Saturday, October 13, 2018

Barkley Fall Classic Ultra Marathon, for Em. The 'Why" of what we do.

I may have met Em while visiting my son at University of Waterloo ON,  but I can't be sure. I was surrounded by young people all in pursuit of higher education, higher understanding of our fragile world.  All were laughing, inviting, and living life to the utmost.  Beer, good cheer, and organic fair abounds... Matt stands out along with James and Joe.  They were there-are there-  for my son Max and daughter Jordana.  These young people are the future.  They stumble together, they laugh together, and - with the passing of dear young Em- they cry together.  Please read this guest blog by Matt Morison who attempts to explains the 'why' of what we do.

It is, my dear friend, a good day to be alive.


For Em ... love of my life, light of my world.
The Barkley Fall Classic, or BFC for short, is a 50ish-km course through some very gnarly terrain in the beautiful Smoky Mountains of Tennessee in Frozen Head State Park. The climbs are known to be outrageous, somewhere in the neighbourhood of 12,000 feet of gain over the 50 km, while the entrants and race directors are known to be eccentric and hilarious. This race is a much easier and shorter version of the infamous Barkley Marathons held each spring in the same location, and recently has been the subject of a few great documentaries – give it a Google if you have a spare 90 mins and haven’t seen them.

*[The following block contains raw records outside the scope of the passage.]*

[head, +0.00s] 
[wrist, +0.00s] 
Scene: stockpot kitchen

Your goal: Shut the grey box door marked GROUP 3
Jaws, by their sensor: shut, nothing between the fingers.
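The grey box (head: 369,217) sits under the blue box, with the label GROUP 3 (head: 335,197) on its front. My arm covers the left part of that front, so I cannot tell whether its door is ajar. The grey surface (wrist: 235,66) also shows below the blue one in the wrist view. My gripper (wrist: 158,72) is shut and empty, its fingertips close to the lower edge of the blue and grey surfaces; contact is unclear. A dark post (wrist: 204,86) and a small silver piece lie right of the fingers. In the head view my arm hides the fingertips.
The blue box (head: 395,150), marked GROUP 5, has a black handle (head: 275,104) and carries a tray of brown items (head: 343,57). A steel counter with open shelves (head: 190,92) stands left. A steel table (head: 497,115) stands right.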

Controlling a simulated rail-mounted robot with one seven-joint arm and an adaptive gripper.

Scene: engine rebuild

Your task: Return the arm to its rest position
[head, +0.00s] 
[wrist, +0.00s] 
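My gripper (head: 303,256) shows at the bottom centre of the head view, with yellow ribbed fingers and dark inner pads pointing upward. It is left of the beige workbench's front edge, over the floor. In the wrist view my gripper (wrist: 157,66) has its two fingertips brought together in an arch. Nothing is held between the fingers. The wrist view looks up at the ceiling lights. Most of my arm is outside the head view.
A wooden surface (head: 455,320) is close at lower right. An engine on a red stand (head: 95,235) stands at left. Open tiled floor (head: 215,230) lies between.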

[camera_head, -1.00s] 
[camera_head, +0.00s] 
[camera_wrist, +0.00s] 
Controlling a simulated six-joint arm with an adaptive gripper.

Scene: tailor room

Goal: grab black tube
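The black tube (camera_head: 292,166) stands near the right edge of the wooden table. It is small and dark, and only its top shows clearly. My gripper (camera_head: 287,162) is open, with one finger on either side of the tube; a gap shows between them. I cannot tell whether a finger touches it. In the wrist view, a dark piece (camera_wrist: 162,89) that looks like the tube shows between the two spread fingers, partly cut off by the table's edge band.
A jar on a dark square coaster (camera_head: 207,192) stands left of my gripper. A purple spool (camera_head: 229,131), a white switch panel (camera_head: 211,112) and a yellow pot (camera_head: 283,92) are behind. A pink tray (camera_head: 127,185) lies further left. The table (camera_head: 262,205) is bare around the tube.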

As a Winnipegger attempting to train for this race, I am glad to have read the old Garbage Hill post on Mike’s blog detailing some of the different routes around Winnipeg’s main topographic feature - of course, built of trash. At least knowing there were a couple different ways up and down the hill made it slightly more interesting doing the endless hilly mile repeats. I wouldn’t even call it boring as there are often lots of cute dogs, friendly runners, and beautiful sunsets to enjoy while doing runs there. That said, as beautiful as many of the hundreds of garbage repeats were, they were quite often marked with violent sobs and many tears as well. This race report needs a very difficult but important introduction to the why of running this race.

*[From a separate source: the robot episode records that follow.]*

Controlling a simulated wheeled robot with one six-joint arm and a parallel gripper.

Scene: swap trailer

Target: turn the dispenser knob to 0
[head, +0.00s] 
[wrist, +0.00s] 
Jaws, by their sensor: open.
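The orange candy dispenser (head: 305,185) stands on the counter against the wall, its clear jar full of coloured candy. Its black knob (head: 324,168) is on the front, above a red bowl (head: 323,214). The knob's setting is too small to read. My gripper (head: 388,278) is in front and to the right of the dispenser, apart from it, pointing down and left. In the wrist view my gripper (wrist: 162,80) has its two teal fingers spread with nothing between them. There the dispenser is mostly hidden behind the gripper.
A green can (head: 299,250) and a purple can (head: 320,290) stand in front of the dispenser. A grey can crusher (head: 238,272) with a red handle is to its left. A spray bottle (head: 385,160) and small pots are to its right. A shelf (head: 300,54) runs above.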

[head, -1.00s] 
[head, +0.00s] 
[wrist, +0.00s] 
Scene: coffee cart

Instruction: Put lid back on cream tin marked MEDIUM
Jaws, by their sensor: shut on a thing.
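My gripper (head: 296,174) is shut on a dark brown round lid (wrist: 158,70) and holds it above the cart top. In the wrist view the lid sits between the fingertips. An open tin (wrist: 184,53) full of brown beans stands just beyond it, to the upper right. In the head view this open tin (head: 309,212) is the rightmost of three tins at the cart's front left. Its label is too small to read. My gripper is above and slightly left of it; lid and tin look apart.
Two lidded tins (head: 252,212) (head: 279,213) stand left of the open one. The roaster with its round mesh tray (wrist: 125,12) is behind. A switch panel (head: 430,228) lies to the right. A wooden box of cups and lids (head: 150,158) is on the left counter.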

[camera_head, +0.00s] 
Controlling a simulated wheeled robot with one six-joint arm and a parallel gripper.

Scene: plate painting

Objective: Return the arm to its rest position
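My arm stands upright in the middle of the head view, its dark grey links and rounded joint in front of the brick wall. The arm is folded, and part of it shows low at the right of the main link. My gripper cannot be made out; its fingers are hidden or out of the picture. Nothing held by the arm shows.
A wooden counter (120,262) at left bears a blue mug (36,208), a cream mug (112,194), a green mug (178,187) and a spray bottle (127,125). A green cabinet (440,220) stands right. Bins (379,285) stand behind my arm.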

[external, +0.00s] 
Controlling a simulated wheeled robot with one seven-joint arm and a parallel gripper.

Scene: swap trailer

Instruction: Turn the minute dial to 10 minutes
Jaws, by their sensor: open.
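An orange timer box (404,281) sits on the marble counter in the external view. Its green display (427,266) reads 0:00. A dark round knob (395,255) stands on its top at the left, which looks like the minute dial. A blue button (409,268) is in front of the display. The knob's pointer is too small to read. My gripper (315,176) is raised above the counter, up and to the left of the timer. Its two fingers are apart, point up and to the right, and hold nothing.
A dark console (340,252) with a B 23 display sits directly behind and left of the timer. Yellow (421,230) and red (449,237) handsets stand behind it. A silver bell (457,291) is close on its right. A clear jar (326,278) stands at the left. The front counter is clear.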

I sat on the fence about how and whether to include some of the details of my personal life and journey leading up to this race in this report. I had initially decided to keep things private - but after hearing from Mike, who was both very understanding and encouraging, suggested that if I felt comfortable sharing, it could be helpful to anybody out their reading going through their own trauma and struggle. With that in mind, and also reading the guest blog by Farahnaz Afaq, which really hit home for me in terms of running through and with grief, I decided to lay it all bare. So the truth is I signed up for this race as part of the catharsis I have found through running, in attempting to find healthy ways to grieve the sudden loss of my partner. In January of 2018, Emily Ruston Mann, the love of my life, and light in the world for so many friends and family members, passed away suddenly, without any warning, from an undetected pulmonary embolism.
Emily and I in Drumheller AB on a cross continental road trip
after she finished her Masters Degree in the fall 2016.

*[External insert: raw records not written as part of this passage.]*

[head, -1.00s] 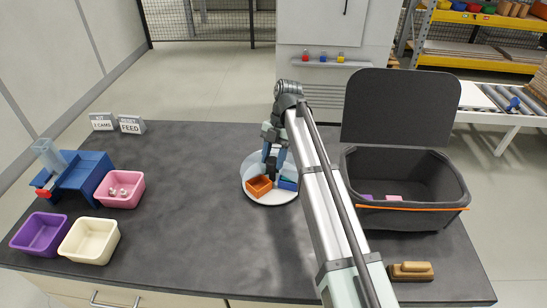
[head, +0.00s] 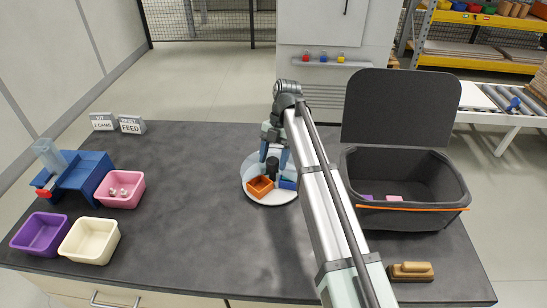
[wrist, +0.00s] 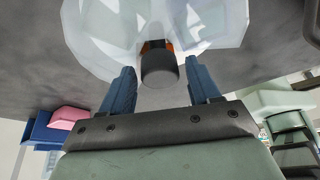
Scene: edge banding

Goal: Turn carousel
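The carousel (head: 256,196) is a round white plate near the middle of the dark table. It carries an orange bin (head: 260,186), a blue bin (head: 287,183) and a dark upright knob (head: 272,167) at its middle. The knob also shows in the wrist view (wrist: 158,72), with a bit of orange beside its far end. My gripper (head: 274,158) is over the carousel with its two blue fingers apart. In the wrist view my gripper (wrist: 160,80) has one finger on each side of the knob, with a visible gap on both sides. My arm hides the carousel's right edge.
An open black crate (head: 405,218) with its lid up stands on the right, with a wooden brush (head: 410,271) in front. On the left are a pink bin (head: 120,202), purple bin (head: 40,250), cream bin (head: 90,256), blue dispenser (head: 80,170) and signs (head: 130,125). The left-middle table is clear.

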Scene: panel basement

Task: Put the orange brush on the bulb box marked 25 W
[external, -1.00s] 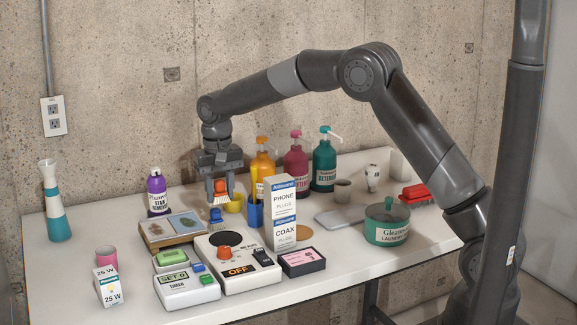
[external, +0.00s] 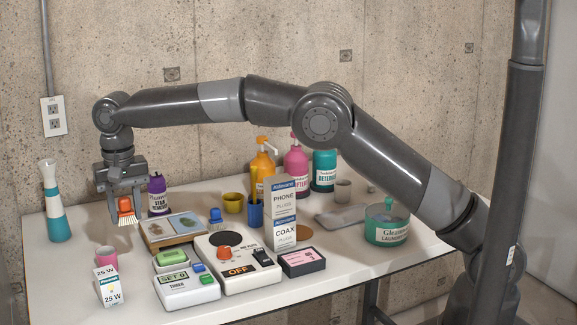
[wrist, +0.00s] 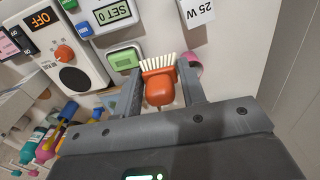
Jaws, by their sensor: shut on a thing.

My life was instantly shattered that night. To this day, which feels not at all yet far removed from last winter, it is still very hard for me to accurately describe so many of the feelings that made up (and still make up) my everyday existence so changed by loss. Pure rage, numbness, hopelessness, frustration, confusion, doubt. Fake laughter, real laughter, fake smiles, real smiles. Tears, dry heaving, yelling into my pillow, lying on my floor staring catatonically at the ceiling and ignoring texts from friends and family until I am ready to talk to people again, and then going on to feel nearly normal for a week at a time before it all crumbles again some night. It’s all the new life I am living now, which can be so dominated by grief that everything else is pale. But one thing that I started to focus on was that the end of a life need not be strictly about death. Reflecting on an amazing life (and Emily’s life truly was amazing) can take all sorts of forms. For the incredible way that Emily lived her life so thoughtfully and which such care for others, I could feel her encouragement for me to find something to just keep myself afloat. There were many ways I have tried my damndest to honour Em’s memory, whether it is listening carefully to someone tell their story, gardening in a community plot, saving seeds for friends, trying to find helpful ways to volunteer my time, write mail to friends, enjoy lots of delicious local and healthy food, but also enjoy cheddar-covered popcorn. Not that my (and other peoples) memories of Emily can ever be reduced to just a list of activities, but these things that remind us of the way that she lived and moved in the world. I am not nearly close to Emily at being so good at doing all those things, but I try.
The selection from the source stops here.